Last Night’s TV: Property Crash/The Apprentice
If the children are our future, Diarmuid Doyle has decided we should head for the airports
The young, according to one of the more optimistic contributors on RTE1’s Property Crash: Where To Now?, are our best hope for the future.
Educated, enthusiastic, talented and numerous, they will be the people who will surf the next wave of prosperity, helping to undo the damage done by the previous generation.
Then again, maybe not. Anybody watching The Apprentice on TV3 last night, in which a team of younger contestants were pitched against their older counterparts, will have concluded that if our youngsters are the future, perhaps we should head for the airport immediately.
They make emigration seem like the only viable option.
Rarely in the history of The Apprentice anywhere in the world can a team have made such a spectacular mess of a task.
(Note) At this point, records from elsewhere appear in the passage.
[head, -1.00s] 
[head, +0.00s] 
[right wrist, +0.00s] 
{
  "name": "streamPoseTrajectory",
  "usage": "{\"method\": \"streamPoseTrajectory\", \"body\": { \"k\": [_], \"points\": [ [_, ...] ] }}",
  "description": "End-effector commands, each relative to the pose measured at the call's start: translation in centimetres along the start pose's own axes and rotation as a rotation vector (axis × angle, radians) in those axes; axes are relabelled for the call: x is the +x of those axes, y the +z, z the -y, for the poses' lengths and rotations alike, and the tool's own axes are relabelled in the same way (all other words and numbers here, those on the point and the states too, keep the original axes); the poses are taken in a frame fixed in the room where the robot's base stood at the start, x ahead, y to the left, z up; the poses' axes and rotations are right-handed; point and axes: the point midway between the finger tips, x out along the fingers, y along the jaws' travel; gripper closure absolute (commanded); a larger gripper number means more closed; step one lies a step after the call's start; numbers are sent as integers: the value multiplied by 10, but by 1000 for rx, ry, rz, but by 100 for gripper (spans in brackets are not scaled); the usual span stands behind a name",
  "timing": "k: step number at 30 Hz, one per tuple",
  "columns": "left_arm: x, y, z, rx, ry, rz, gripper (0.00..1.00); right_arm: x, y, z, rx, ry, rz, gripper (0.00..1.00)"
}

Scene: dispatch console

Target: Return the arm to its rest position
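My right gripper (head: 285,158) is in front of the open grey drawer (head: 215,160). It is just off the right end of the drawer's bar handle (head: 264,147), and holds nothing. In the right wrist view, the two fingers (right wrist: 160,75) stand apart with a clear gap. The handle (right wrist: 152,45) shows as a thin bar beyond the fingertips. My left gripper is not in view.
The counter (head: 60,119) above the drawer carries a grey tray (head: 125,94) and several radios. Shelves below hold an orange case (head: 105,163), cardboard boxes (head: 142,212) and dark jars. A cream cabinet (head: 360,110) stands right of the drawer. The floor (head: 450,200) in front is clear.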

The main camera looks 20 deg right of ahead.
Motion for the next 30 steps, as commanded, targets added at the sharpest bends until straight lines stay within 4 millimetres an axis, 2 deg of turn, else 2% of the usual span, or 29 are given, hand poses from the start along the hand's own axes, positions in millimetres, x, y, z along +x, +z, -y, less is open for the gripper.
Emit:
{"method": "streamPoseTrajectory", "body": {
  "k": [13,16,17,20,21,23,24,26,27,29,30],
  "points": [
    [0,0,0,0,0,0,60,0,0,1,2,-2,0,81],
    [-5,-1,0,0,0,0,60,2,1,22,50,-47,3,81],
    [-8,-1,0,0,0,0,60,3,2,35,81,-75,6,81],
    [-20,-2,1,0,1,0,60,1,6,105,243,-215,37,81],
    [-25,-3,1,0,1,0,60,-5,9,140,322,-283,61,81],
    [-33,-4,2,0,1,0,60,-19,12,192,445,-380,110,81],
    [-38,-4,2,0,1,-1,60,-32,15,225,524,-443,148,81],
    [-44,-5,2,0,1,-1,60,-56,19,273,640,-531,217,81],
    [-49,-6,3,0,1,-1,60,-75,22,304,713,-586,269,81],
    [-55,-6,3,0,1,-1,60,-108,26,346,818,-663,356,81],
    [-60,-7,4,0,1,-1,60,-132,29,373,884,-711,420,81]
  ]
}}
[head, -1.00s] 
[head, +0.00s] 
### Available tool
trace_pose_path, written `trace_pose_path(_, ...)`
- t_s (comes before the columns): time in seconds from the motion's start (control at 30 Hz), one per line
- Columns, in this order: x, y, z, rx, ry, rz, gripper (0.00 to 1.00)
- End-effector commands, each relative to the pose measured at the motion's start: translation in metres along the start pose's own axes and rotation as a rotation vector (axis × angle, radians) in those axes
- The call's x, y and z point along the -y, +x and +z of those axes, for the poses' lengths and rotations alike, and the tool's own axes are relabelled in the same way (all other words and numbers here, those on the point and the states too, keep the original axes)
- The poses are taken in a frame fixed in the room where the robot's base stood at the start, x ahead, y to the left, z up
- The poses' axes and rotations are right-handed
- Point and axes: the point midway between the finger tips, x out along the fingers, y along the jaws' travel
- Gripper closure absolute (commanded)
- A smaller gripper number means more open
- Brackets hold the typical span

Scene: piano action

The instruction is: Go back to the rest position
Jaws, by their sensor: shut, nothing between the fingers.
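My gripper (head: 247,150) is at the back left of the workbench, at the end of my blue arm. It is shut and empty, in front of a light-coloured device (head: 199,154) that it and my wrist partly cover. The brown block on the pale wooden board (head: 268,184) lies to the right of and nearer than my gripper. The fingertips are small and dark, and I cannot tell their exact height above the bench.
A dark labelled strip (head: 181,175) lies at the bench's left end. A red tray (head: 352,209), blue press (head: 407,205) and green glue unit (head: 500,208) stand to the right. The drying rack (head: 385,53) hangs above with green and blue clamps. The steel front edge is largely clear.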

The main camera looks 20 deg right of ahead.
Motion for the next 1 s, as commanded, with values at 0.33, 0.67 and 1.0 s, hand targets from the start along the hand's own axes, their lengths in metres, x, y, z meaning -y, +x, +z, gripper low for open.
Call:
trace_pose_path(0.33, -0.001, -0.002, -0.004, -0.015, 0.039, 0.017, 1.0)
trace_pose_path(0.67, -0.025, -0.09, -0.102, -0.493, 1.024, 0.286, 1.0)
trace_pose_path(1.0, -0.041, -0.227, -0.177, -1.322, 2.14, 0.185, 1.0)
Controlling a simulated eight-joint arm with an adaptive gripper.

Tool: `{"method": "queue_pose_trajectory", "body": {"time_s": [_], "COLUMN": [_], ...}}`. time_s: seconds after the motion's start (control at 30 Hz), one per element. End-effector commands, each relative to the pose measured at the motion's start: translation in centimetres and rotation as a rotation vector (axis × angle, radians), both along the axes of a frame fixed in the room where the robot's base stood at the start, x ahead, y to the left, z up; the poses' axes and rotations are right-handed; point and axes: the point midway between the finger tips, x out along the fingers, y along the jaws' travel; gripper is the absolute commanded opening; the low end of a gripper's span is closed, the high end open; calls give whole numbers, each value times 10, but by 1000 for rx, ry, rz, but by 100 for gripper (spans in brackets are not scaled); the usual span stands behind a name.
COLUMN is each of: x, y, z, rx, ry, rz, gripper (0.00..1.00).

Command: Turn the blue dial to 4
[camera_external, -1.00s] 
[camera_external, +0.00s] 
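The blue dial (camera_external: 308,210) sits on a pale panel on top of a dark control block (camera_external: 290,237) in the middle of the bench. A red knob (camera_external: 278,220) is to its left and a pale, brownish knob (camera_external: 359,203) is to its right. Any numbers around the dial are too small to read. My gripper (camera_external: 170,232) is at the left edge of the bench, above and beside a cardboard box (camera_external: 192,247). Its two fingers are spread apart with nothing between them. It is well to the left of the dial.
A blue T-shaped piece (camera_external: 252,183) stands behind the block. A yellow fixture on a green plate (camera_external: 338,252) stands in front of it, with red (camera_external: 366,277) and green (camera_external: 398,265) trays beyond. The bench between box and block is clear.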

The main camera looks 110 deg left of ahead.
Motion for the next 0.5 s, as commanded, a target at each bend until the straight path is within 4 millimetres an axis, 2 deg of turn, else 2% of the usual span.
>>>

Rarely can it have been obvious so early in the task who would win. Rarely can it have been so immediately clear who the candidates for dismissal would be.
The oldies in Team Zest weren’t perfect but they were decisive, intelligent, collaborative and mostly calm. The younger ones in Team Spirit were panicky, self-obsessed, and self-destructively competitive. They even seemed to find it hard to use a mobile phone properly.
On The Apprentice’s après match show afterwards, Yinka Rahman, who had eventually been fired by Bill Cullen’s wagging finger, described her fellow contestants as mad. It might be more accurate to say that they are as dim as a bag of mice.
They seemed to have no capacity for reflection or composure. Everything was kneejerk and thoughtless. They were slaves to jargon and enemies of action.
On the bright side, however, it made for terrific television.
The task was to create a cd to be given away with an English tabloid, choose the music (from up and coming Irish bands), pick the title, design the cover and pitch the idea to a group of the newspaper’s executives.
The newspaper had shown no previous interest in young Irish bands, something which appears to have confused the members of Team Spirit, who reacted as though they had been asked to create a perfume to be given away with The Farmers’ Journal.
Their biggest mistake, the one that killed their chances from the start, was to call it Toe Tapping Talents, a name which conjured up images of an ICA talent show rather than young Irish hopefuls.
Success has many parents but failure is an orphan and by the show’s end, members of Team Spirit were running from responsibility for the fiasco of their cd’s title and of their task in general.
Although Yinka was fired, the task’s “project manager” (the show is obsessed with silly business jargon) Chris Harold was the main problem.
Far from being the sharpest tool in The Apprentice shed, his great attraction from a viewer’s point of view is that he thinks he’s fantastic, and refuses ever to engage with the possibility that he is the problem rather than the solution.
His chronic failure to delegate, communicate or inspire was bad enough, but his one real talent – to patronise – was what really shone through. “It’s not personal, you’re a lovely girl”, he told one of his team members during a heated exchange.
For that remark alone, made in front of Bill Cullen, he should have been fired.
Property Crash: Where To Now? had been painted beforehand as a surprisingly optimistic picture of the housing market, but it was anything but.
A follow-up to 2007’s Future Shock, arguably the most courageous Irish tv programme of the last 10 years, it had none of its predecessor’s grim certainty about the destruction ahead, but very little good news either.
Property prices will bottom out over the next few years and stay flat for another few after that before rising again.
Some places in the country (Dublin, Meath, Wicklow, Kildare) will fare better than others (Wexford, Waterford, Carlow Sligo) when the turnaround comes.
Those people who bought at the height of the boom will take another 11 or 12 years to get out of negative equity.
A lot of money was spent on the programme (presenter Richard Curran visited Japan and Finland to look at property crashes there), but it was a mostly disappointing rehash of information we knew already with a few colouredy maps thrown in to illustrate the points being made.
It had the usual OMG statistics about the correction in the property market (the house in Fairfield Road, Glasnevin which sold for €840,000 in 2006 and the similar but slightly better property on the same road which sold for under €300,000 a few weeks ago), but those figures are old hat by now, subjects for water cooler conversations rather than questing tv documentaries.
It was a decent analysis of already available information, but no more than that. To get a real sense of the country’s problems last night, The Apprentice was the only show in town.